[START OF SOURCE DATA]

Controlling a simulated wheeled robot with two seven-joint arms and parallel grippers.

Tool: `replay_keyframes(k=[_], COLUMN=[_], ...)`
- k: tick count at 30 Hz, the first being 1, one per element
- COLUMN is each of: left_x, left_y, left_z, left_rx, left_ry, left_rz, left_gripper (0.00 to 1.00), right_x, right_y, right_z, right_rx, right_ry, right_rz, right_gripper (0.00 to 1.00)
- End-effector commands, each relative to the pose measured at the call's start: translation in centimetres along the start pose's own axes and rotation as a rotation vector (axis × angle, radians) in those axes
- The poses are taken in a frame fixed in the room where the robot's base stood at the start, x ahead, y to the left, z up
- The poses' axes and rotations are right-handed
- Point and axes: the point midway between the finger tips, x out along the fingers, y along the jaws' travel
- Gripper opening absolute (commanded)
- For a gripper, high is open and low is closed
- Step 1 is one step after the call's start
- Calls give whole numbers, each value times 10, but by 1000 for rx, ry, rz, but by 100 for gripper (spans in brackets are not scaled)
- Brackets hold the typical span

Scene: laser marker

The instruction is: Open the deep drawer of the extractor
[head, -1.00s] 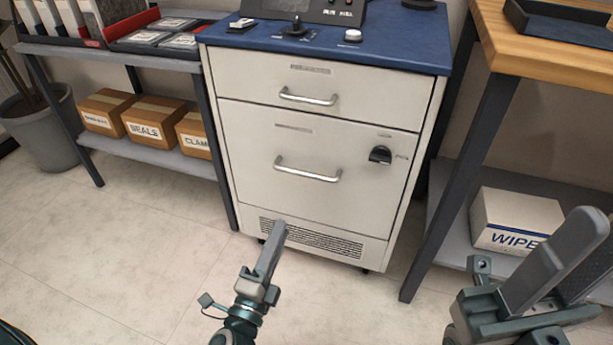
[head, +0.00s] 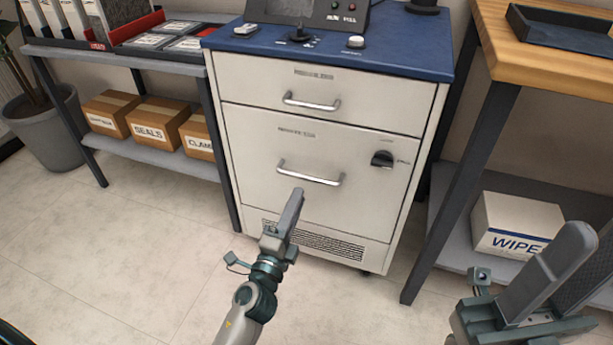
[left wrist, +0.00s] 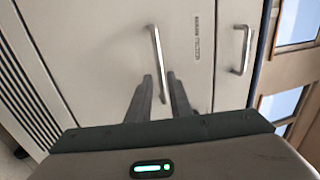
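The extractor (head: 235,128) is a pale cabinet with a blue top. Its deep drawer (head: 260,165) is closed and has a bar handle (head: 310,178). My left gripper (head: 296,195) is just below the handle's left part in the head view. In the left wrist view the gripper (left wrist: 160,82) is open, and the lower end of the deep drawer's handle (left wrist: 155,50) shows between its fingers. I cannot tell whether they touch it. My right gripper (head: 570,265) is open and empty at the lower right.
A shallow drawer (head: 260,95), closed, sits above the deep one. A black latch or knob (head: 382,159) is on the deep drawer's right side. A shelf with brown boxes (head: 157,120) stands left; a wooden-topped bench (head: 545,55) with a wipes box (head: 515,220) stands right. The floor in front is clear.

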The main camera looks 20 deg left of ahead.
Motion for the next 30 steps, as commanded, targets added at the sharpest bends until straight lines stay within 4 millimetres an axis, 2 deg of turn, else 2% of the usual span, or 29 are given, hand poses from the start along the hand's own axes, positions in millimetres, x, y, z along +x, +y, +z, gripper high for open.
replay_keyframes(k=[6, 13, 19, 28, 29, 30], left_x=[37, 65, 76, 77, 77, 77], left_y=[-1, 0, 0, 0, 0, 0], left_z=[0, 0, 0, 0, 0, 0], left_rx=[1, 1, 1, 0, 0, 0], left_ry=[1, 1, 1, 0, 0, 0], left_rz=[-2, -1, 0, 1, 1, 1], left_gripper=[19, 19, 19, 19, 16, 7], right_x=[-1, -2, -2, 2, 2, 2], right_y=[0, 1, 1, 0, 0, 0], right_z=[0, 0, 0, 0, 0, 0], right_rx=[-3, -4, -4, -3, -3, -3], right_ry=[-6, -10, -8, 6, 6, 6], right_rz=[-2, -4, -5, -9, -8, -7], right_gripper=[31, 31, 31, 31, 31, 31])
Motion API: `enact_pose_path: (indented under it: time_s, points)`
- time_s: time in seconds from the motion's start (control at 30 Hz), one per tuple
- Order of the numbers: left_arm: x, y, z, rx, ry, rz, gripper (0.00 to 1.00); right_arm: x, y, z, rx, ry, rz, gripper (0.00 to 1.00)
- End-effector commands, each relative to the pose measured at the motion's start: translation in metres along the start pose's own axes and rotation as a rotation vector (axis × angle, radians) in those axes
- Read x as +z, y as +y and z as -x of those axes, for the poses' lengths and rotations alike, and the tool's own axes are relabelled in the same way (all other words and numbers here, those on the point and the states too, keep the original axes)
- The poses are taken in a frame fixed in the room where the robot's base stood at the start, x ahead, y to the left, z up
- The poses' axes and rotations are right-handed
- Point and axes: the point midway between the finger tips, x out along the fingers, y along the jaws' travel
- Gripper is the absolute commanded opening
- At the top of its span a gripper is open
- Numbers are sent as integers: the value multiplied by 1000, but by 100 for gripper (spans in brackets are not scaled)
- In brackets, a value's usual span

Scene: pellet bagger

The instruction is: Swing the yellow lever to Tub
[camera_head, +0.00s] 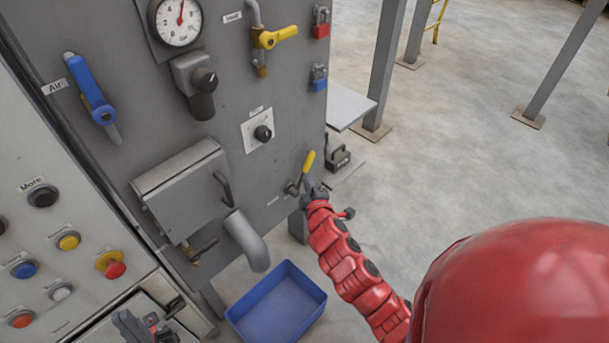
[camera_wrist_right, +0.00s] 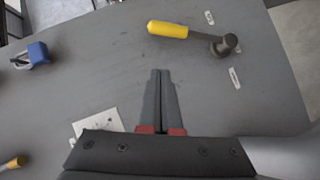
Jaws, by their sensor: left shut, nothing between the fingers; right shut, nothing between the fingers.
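The yellow lever (camera_head: 308,162) has a yellow grip on a dark pivot low on the right side of the grey panel. In the head view its grip points up. In the right wrist view the lever (camera_wrist_right: 168,30) lies near the top, with its grip to the left of the pivot. Small label plates sit beside the pivot; their text is unreadable. My right gripper (camera_head: 317,188) is shut and empty, close to the lever; in the wrist view its fingertips (camera_wrist_right: 160,73) are apart from the grip. My left gripper (camera_head: 128,318) is shut and empty at the lower left.
A blue tub (camera_head: 277,312) stands on the floor below a grey spout (camera_head: 246,240). Another yellow-handled valve (camera_head: 277,37), red and blue padlocks (camera_head: 319,78) and a blue air lever (camera_head: 91,88) are higher on the panel. Open floor lies to the right.

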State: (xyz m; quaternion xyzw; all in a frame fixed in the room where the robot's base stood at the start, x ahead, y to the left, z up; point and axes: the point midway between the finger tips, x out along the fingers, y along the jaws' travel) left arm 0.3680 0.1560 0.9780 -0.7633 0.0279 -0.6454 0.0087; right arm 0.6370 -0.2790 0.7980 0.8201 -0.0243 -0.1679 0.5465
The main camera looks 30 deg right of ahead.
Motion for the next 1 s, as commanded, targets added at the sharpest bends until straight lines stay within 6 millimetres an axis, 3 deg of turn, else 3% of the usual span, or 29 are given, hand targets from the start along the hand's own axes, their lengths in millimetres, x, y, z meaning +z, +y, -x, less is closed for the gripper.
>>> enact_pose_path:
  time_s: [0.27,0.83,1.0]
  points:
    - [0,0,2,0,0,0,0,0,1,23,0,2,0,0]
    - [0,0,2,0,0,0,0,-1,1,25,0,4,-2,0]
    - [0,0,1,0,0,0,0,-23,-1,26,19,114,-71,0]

[END OF SOURCE DATA]

● EXERCISE DIRECTIONS
From the listing above, copy every line that holds the string "scaled".

● EXERCISE RESPONSE
- Calls give whole numbers, each value times 10, but by 1000 for rx, ry, rz, but by 100 for gripper (spans in brackets are not scaled)
- Numbers are sent as integers: the value multiplied by 1000, but by 100 for gripper (spans in brackets are not scaled)

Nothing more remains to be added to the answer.